Demikian atas usaha para ahli, pada pertengahan abad ke-3 H atau akhir abad ke-9 dan
permulaan abad ke-10 M tersusunlah kitab-kitab Hadist yang terkenal dengan nama al-Kutub
as-Sittah (Enam buah kitab Hadist).
7
Selain dari itu, perlu di catat pula bahwa pada periode ini pulalah metode-metode tertentu
pengambilan hukum dari Al-Quran dan Sunnah, penetapan dan penemuan hukum yang tidak
ada ketentuannya dalam dua sumber utama hukum Islam itu dikembangkan. Yang terpenting
diantaranya adalah: Ijma’, Qiyas, Masalih Al-Mursalah, Istihsan, Istishab, Al-‘urf.
B. Masa Kemunduran Islam
Sejak permulaan abad ke-4 H atau abad ke-10 – 11 M, ilmu hukum Islam mulai berhenti
berkembang. Ini terjadi di akhir penghujung pemerintahan atau dinasti Abbasiyah. Pada masa
ini para ahli hukum hanya membatasi diri mempelajari pikiran-pikiran para ahli sebelumnya
yang telah dituangkan kedalam buku berbagai mazhab.
Yang memnjadi ciri umum pemikiran hukum dalam periode ini adalah para ahli hukum
tidak lagi memusatkan usahanya untuk memahami prinsip-prinsip atau ayat-ayat hukum yang
terdapat dalam al-Quran dan Sunnah Nabi Muhammad, tetapi pikirannya ditumpukan pada
pemahaman perkataan-perkataan, pikiran-pikiran hukum para Imamnya saja. Perkembangan
masyarakat yang berjalan terus dan persoalan-persoalan hukum yang ditumbuhkannya pada
masa ini tidak lagi diarahkan dengan hukum dan dipecahkan sebaik-baiknya seperti zaman-
zaman sebelumnya.

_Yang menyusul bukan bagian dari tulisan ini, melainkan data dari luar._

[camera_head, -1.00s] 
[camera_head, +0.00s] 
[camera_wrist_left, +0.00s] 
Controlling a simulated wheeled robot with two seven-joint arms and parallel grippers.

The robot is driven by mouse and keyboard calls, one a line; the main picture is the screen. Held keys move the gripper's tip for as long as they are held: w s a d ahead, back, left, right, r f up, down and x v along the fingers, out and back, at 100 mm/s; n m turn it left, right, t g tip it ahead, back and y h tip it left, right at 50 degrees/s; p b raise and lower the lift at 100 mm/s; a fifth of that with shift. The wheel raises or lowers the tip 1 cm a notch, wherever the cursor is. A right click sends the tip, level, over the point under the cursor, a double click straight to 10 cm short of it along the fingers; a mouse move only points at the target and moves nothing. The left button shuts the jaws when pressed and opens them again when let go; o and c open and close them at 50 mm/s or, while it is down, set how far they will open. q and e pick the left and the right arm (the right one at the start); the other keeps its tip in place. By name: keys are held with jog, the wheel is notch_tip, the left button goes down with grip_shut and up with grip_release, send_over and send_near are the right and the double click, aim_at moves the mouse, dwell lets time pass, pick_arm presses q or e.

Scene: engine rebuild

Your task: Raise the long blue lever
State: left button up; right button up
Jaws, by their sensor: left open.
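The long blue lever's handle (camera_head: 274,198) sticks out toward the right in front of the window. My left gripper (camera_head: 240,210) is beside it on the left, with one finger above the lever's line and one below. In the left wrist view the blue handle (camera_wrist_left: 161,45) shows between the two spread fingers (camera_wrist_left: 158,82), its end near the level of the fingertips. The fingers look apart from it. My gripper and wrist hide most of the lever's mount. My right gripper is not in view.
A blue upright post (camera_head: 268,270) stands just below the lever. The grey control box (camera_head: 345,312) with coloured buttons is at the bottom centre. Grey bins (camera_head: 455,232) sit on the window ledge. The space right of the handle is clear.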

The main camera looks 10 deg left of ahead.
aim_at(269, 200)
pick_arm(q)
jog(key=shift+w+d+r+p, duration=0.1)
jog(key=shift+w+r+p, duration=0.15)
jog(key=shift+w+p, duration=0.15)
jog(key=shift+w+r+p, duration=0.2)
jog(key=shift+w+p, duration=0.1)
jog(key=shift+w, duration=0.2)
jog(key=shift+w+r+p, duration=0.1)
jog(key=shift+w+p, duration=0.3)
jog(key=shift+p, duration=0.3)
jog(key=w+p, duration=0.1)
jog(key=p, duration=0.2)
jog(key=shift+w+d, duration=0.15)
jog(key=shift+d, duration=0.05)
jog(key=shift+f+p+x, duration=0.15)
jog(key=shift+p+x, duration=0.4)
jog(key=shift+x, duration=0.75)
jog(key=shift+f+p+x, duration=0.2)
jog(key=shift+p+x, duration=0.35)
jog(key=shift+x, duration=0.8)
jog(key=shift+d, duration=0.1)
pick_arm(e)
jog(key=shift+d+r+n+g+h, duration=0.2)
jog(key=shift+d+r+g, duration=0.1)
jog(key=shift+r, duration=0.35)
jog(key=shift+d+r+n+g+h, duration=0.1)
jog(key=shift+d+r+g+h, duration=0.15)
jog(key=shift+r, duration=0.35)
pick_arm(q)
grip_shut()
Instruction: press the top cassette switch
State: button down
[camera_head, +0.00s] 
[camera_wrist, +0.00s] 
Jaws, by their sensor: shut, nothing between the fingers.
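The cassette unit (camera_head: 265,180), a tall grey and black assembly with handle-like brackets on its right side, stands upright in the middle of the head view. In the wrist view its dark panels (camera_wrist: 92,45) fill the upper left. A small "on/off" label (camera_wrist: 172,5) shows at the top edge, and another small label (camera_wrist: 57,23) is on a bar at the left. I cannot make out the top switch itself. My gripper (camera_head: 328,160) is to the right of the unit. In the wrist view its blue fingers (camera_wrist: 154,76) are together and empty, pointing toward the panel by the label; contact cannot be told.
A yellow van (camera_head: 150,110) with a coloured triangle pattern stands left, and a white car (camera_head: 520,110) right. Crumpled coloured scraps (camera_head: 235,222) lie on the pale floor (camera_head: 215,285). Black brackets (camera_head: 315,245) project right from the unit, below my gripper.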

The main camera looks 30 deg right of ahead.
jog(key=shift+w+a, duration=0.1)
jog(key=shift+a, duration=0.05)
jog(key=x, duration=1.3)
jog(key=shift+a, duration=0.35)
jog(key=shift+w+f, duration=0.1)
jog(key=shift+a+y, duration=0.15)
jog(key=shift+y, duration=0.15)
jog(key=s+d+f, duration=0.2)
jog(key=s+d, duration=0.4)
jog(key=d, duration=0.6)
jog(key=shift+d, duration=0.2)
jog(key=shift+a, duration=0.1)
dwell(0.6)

Dengan kata lain, masyarakat terus berkembang sedang pemikiran
hukumnya berhenti.
Diantara faktor-faktor atau keadaan yang menyebabkan kemunduran atau kelesuan
pemikiran Islam di masa itu adalah hal-hal sebagai berikut:
1) Kesatuan wilayah Islam yang luas itu, telah retak dengan munculnya beberapa negara
baru, baik di Eropa (Spanyol), Afrika Utara, di Kawasan Timur Tengah dan Asia.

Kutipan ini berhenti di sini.